**Exercise instructions:** Repeat each line word for word.

**Material supplied:**
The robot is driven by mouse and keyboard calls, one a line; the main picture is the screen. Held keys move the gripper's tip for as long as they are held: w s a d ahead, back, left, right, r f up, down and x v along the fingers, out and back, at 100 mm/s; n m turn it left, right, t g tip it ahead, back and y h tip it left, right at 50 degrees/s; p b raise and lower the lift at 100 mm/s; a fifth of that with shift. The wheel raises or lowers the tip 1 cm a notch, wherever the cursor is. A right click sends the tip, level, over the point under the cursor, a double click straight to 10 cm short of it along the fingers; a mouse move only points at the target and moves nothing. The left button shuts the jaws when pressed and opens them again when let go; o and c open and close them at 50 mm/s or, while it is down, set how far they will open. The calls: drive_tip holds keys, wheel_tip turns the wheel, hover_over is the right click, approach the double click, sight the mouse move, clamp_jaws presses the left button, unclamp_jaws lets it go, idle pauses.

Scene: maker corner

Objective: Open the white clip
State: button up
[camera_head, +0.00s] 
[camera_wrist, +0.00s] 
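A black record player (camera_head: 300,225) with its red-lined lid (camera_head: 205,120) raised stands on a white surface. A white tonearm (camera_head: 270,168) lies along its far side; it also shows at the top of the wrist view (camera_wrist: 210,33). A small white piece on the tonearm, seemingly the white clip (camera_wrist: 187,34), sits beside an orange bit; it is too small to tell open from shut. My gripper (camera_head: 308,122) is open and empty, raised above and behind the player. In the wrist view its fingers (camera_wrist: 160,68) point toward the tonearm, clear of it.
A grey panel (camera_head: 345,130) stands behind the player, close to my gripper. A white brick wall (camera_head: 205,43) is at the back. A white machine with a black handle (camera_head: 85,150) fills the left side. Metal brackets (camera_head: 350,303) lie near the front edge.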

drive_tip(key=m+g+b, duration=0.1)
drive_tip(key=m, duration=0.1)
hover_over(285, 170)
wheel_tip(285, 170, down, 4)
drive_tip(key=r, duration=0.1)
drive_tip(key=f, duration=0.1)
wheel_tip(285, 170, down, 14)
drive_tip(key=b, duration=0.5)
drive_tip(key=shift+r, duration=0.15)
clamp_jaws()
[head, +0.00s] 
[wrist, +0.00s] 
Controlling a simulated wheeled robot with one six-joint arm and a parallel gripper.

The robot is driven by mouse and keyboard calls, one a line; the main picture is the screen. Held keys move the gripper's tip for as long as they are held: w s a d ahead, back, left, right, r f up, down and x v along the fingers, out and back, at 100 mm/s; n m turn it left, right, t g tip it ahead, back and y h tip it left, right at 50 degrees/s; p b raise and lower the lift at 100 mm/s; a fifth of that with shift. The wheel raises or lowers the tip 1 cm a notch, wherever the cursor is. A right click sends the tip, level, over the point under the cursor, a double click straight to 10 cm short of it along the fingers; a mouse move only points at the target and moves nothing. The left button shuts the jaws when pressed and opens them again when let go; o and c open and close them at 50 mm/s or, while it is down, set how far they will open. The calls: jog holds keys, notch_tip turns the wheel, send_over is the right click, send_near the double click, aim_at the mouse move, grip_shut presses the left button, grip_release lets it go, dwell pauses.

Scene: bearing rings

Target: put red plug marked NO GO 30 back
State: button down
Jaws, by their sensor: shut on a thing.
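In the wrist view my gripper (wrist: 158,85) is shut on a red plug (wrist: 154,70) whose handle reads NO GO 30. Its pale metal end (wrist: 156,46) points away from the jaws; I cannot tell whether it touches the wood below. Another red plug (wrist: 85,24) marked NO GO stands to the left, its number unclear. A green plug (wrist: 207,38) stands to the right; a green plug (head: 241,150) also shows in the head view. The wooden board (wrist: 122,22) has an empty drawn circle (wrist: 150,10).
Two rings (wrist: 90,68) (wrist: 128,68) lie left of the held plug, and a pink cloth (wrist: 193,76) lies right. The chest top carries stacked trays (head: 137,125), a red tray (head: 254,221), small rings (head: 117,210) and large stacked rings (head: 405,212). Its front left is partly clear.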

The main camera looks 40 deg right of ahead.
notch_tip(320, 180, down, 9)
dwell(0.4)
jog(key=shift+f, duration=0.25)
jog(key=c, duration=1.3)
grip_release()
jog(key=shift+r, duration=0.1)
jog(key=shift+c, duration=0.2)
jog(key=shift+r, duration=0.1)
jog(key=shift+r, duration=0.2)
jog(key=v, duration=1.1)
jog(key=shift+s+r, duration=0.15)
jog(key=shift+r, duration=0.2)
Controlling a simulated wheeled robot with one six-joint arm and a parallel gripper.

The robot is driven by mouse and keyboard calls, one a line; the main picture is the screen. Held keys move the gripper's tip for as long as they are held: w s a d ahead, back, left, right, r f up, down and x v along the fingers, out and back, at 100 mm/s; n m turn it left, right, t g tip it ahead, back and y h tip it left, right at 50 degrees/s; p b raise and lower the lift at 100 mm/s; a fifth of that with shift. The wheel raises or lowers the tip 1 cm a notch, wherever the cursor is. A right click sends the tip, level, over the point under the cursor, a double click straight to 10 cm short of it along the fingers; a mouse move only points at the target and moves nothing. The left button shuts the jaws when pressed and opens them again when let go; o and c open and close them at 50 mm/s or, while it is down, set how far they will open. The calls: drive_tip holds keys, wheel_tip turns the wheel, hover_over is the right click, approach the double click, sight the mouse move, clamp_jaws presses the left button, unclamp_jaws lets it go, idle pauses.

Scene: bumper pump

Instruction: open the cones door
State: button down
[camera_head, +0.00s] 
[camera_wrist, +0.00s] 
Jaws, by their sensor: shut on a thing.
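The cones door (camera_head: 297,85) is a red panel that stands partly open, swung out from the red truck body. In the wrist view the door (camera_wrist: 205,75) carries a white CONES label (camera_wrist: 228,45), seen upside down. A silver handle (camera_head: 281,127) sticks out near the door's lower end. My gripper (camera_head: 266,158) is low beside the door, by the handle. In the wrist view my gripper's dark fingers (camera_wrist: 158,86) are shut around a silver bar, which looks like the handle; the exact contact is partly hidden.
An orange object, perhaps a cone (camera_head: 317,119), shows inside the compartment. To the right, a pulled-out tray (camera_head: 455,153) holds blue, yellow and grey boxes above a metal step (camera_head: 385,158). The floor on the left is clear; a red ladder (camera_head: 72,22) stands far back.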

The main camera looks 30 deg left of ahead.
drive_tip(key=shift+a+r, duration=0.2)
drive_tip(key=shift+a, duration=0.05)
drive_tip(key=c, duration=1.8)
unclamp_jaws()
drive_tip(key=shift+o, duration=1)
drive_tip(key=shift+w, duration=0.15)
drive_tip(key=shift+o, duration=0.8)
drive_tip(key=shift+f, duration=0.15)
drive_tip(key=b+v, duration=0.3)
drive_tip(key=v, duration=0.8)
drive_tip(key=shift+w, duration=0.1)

**Response to this exercise:**
The robot is driven by mouse and keyboard calls, one a line; the main picture is the screen. Held keys move the gripper's tip for as long as they are held: w s a d ahead, back, left, right, r f up, down and x v along the fingers, out and back, at 100 mm/s; n m turn it left, right, t g tip it ahead, back and y h tip it left, right at 50 degrees/s; p b raise and lower the lift at 100 mm/s; a fifth of that with shift. The wheel raises or lowers the tip 1 cm a notch, wherever the cursor is. A right click sends the tip, level, over the point under the cursor, a double click straight to 10 cm short of it along the fingers; a mouse move only points at the target and moves nothing. The left button shuts the jaws when pressed and opens them again when let go; o and c open and close them at 50 mm/s or, while it is down, set how far they will open. The calls: drive_tip holds keys, wheel_tip turns the wheel, hover_over is the right click, approach the double click, sight the mouse move, clamp_jaws presses the left button, unclamp_jaws lets it go, idle pauses.

Scene: maker corner

Objective: Open the white clip
State: button up
[camera_head, +0.00s] 
[camera_wrist, +0.00s] 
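A black record player (camera_head: 300,225) with its red-lined lid (camera_head: 205,120) raised stands on a white surface. A white tonearm (camera_head: 270,168) lies along its far side; it also shows at the top of the wrist view (camera_wrist: 210,33). A small white piece on the tonearm, seemingly the white clip (camera_wrist: 187,34), sits beside an orange bit; it is too small to tell open from shut. My gripper (camera_head: 308,122) is open and empty, raised above and behind the player. In the wrist view its fingers (camera_wrist: 160,68) point toward the tonearm, clear of it.
A grey panel (camera_head: 345,130) stands behind the player, close to my gripper. A white brick wall (camera_head: 205,43) is at the back. A white machine with a black handle (camera_head: 85,150) fills the left side. Metal brackets (camera_head: 350,303) lie near the front edge.

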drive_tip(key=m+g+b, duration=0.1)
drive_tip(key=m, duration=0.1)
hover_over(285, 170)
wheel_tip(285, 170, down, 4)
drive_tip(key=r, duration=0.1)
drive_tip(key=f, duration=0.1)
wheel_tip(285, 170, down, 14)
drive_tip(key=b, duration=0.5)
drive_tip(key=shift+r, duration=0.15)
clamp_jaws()
[head, +0.00s] 
[wrist, +0.00s] 
Controlling a simulated wheeled robot with one six-joint arm and a parallel gripper.

The robot is driven by mouse and keyboard calls, one a line; the main picture is the screen. Held keys move the gripper's tip for as long as they are held: w s a d ahead, back, left, right, r f up, down and x v along the fingers, out and back, at 100 mm/s; n m turn it left, right, t g tip it ahead, back and y h tip it left, right at 50 degrees/s; p b raise and lower the lift at 100 mm/s; a fifth of that with shift. The wheel raises or lowers the tip 1 cm a notch, wherever the cursor is. A right click sends the tip, level, over the point under the cursor, a double click straight to 10 cm short of it along the fingers; a mouse move only points at the target and moves nothing. The left button shuts the jaws when pressed and opens them again when let go; o and c open and close them at 50 mm/s or, while it is down, set how far they will open. The calls: jog holds keys, notch_tip turns the wheel, send_over is the right click, send_near the double click, aim_at the mouse move, grip_shut presses the left button, grip_release lets it go, dwell pauses.

Scene: bearing rings

Target: put red plug marked NO GO 30 back
State: button down
Jaws, by their sensor: shut on a thing.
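In the wrist view my gripper (wrist: 158,85) is shut on a red plug (wrist: 154,70) whose handle reads NO GO 30. Its pale metal end (wrist: 156,46) points away from the jaws; I cannot tell whether it touches the wood below. Another red plug (wrist: 85,24) marked NO GO stands to the left, its number unclear. A green plug (wrist: 207,38) stands to the right; a green plug (head: 241,150) also shows in the head view. The wooden board (wrist: 122,22) has an empty drawn circle (wrist: 150,10).
Two rings (wrist: 90,68) (wrist: 128,68) lie left of the held plug, and a pink cloth (wrist: 193,76) lies right. The chest top carries stacked trays (head: 137,125), a red tray (head: 254,221), small rings (head: 117,210) and large stacked rings (head: 405,212). Its front left is partly clear.

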The main camera looks 40 deg right of ahead.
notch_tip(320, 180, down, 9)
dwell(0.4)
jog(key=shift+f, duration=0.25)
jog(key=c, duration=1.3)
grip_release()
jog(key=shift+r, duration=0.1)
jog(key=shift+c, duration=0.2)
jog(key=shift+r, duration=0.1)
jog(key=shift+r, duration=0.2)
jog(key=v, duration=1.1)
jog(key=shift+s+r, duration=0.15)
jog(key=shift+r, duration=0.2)
Controlling a simulated wheeled robot with one six-joint arm and a parallel gripper.

The robot is driven by mouse and keyboard calls, one a line; the main picture is the screen. Held keys move the gripper's tip for as long as they are held: w s a d ahead, back, left, right, r f up, down and x v along the fingers, out and back, at 100 mm/s; n m turn it left, right, t g tip it ahead, back and y h tip it left, right at 50 degrees/s; p b raise and lower the lift at 100 mm/s; a fifth of that with shift. The wheel raises or lowers the tip 1 cm a notch, wherever the cursor is. A right click sends the tip, level, over the point under the cursor, a double click straight to 10 cm short of it along the fingers; a mouse move only points at the target and moves nothing. The left button shuts the jaws when pressed and opens them again when let go; o and c open and close them at 50 mm/s or, while it is down, set how far they will open. The calls: drive_tip holds keys, wheel_tip turns the wheel, hover_over is the right click, approach the double click, sight the mouse move, clamp_jaws presses the left button, unclamp_jaws lets it go, idle pauses.

Scene: bumper pump

Instruction: open the cones door
State: button down
[camera_head, +0.00s] 
[camera_wrist, +0.00s] 
Jaws, by their sensor: shut on a thing.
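The cones door (camera_head: 297,85) is a red panel that stands partly open, swung out from the red truck body. In the wrist view the door (camera_wrist: 205,75) carries a white CONES label (camera_wrist: 228,45), seen upside down. A silver handle (camera_head: 281,127) sticks out near the door's lower end. My gripper (camera_head: 266,158) is low beside the door, by the handle. In the wrist view my gripper's dark fingers (camera_wrist: 158,86) are shut around a silver bar, which looks like the handle; the exact contact is partly hidden.
An orange object, perhaps a cone (camera_head: 317,119), shows inside the compartment. To the right, a pulled-out tray (camera_head: 455,153) holds blue, yellow and grey boxes above a metal step (camera_head: 385,158). The floor on the left is clear; a red ladder (camera_head: 72,22) stands far back.

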The main camera looks 30 deg left of ahead.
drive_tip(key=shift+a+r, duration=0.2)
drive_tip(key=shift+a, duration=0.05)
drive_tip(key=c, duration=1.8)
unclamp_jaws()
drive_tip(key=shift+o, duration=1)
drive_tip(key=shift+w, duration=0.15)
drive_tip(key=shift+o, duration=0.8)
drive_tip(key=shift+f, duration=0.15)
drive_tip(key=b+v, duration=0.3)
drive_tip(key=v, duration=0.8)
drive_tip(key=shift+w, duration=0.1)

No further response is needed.